Algo habrá tenido que ver el cansancio, digo yo. Con todo esto estuvimos trabajando más lento, más cuidadosos. La empresa mandó a revisar las garras, los imanes, los gorilas, las cadenas y todas las eslingas con que cargamos las planchas de acero. Pero duró hasta que las jefaturas opinaron, látigo en mano —el látigo invisible pero no menos despiadado del despido, del miedo a la cesantía, de las cuentas de fin de mes—, que estábamos «muy lentos», que había mucha pega atrasada. Había que aumentar el ritmo, ya inhumano, con el que consumen nuestra humanidad, nuestro cuerpo y también nuestras almas.
Doble sudoración, doble cansancio, doble tristeza, mismo salario.
Pero el asunto es el silencio. El silencio raro que truena los oídos en medio del ruido de puentes grúas, plasmas, oxicorte, soldadura, grúas horquillas, galletas, cadenas, fierros y gritos de alerta ante maniobras peligrosas. Como ya la pega se hace por inercia, solo queda, cuando no se está payaseando con los compañeros, pensar en cualquier cosa. Pero lo importante es que permite al menos pensar.

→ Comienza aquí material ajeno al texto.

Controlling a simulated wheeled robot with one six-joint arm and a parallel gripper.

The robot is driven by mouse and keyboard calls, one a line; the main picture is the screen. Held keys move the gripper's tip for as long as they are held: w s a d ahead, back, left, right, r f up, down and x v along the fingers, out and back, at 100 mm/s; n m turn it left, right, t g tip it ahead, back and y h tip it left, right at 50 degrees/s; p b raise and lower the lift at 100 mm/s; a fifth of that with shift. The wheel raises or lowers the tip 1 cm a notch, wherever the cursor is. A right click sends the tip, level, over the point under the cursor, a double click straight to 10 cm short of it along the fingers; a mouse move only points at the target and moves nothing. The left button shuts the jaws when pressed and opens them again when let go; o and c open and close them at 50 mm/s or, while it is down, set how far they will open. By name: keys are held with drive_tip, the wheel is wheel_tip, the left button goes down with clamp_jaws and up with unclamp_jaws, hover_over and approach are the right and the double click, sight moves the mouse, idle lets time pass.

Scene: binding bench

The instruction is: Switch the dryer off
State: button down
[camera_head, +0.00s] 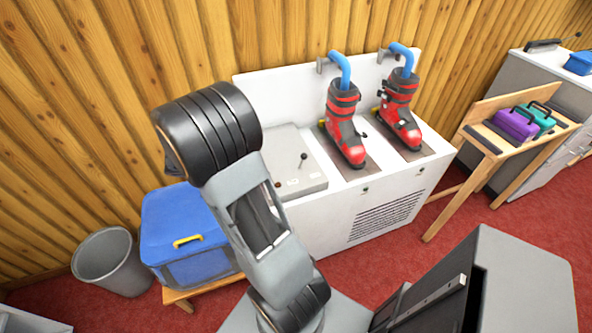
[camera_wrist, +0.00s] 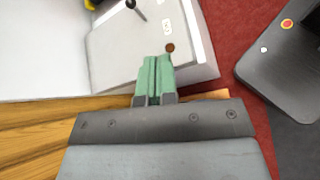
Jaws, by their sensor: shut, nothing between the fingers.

En ese silencio que atesoro y espero, siempre ansioso, se aparecen recuerdos y alucinaciones varias. Imagino paz y no la encuentro. Imagino felicidad y no la encuentro (más que furtivos episodios). Recuerdo al Carlanga en la población donde me malcrié, botella de cerveza en mano, diciéndonos a nosotros, los niños que jugábamos en el potrero horrendo que hacía de estadio de un mundial, ante el ruido de balas, que «los pacos están matando gente, al pueblo, métanse a la casa ustedes». Imagino justicia y, en realidad, no puedo imaginarla. No al menos hoy. No así. No con millones de famélicas humanidades implorando sobrevivir. No con ellos respirando el mismo aire que groseras bandas de piratas, ladrones, criminales, asesinos, llamados por ahí «capitalistas», que viven el paraíso que les permite nuestro infierno.
En medio de los fierros, y del silencio raro este, siento. Siento mi miedo a vivir. Siento mi debilidad. Me siento como cucaracha cual Gregorio Samsa ante su inmundo pero imponente poder. Siento el miedo que inspira la certeza que cuando uno muere, muerto está, y ni dioses, ni reyes ni ángeles —ni tampoco demonios—, lo esperan a uno en ningún lado. Que lo único verdadero es aquí y ahora. Siento el sinsentido de la rutina, los enojos y las risas, las angustias y las fiebres. Siento lo pasajero del amor y el desamor.
Pero así como todo el ruido provoca silencio, todo ese miedo, ese sin sentido, esa impotencia, tortura, fragilidad; al final del camino provocan algo más. Odio, como siempre he dicho, odio hermoso contra todo lo que provoca la desdicha de los nuestros. Es que mi soledad —eterna y fiel compañera, con la que me peleo y me arreglo cien veces al día— en realidad no es sola. Es de los nuestros. De los sin nada. De los sin futuro. De los desdichados. De los miserables.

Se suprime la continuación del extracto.